• [What you will do] Exactly the lines from the line with "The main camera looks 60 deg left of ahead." to the line with "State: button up" should be extracted, both included, with no other lines.

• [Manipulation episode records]
==============================

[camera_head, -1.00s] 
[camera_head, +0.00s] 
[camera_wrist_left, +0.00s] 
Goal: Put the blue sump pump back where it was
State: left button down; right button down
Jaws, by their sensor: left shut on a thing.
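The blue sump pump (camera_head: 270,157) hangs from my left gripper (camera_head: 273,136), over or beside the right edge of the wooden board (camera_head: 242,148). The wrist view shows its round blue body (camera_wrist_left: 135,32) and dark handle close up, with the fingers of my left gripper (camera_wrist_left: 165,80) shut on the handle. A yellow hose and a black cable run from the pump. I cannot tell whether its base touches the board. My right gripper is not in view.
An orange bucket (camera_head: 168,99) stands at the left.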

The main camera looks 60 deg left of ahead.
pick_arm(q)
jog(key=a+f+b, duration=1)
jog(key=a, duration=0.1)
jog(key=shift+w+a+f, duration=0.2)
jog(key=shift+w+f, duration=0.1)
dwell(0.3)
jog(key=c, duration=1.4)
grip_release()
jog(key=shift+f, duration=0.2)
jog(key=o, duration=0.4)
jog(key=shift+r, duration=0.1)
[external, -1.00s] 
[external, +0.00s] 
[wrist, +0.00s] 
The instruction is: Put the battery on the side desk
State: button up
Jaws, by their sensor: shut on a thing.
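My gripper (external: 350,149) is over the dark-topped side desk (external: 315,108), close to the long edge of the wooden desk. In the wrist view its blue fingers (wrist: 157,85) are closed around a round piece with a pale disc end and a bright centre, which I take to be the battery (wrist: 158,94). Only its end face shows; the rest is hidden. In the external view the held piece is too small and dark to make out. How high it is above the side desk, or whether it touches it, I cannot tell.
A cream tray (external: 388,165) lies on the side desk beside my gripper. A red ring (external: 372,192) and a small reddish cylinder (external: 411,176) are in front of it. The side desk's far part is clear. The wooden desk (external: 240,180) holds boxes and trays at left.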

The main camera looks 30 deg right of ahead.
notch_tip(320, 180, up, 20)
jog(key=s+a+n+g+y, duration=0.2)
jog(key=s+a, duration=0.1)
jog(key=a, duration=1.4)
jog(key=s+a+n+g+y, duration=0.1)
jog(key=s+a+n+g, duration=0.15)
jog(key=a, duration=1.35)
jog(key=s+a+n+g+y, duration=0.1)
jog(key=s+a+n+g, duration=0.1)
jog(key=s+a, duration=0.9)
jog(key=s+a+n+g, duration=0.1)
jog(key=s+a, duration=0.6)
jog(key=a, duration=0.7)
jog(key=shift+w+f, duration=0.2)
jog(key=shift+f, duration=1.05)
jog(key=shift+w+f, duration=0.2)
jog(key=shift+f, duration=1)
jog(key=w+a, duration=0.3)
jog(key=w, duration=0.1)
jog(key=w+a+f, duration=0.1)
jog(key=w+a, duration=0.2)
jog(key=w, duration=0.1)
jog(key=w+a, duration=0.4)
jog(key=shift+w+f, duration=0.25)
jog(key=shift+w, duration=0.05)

==============================

• [The output]
The main camera looks 60 deg left of ahead.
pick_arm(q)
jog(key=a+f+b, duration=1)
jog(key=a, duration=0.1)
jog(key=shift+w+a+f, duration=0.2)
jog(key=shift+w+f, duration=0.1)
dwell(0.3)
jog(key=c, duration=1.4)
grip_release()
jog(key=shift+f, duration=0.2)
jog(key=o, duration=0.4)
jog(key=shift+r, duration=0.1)
[external, -1.00s] 
[external, +0.00s] 
[wrist, +0.00s] 
The instruction is: Put the battery on the side desk
State: button up

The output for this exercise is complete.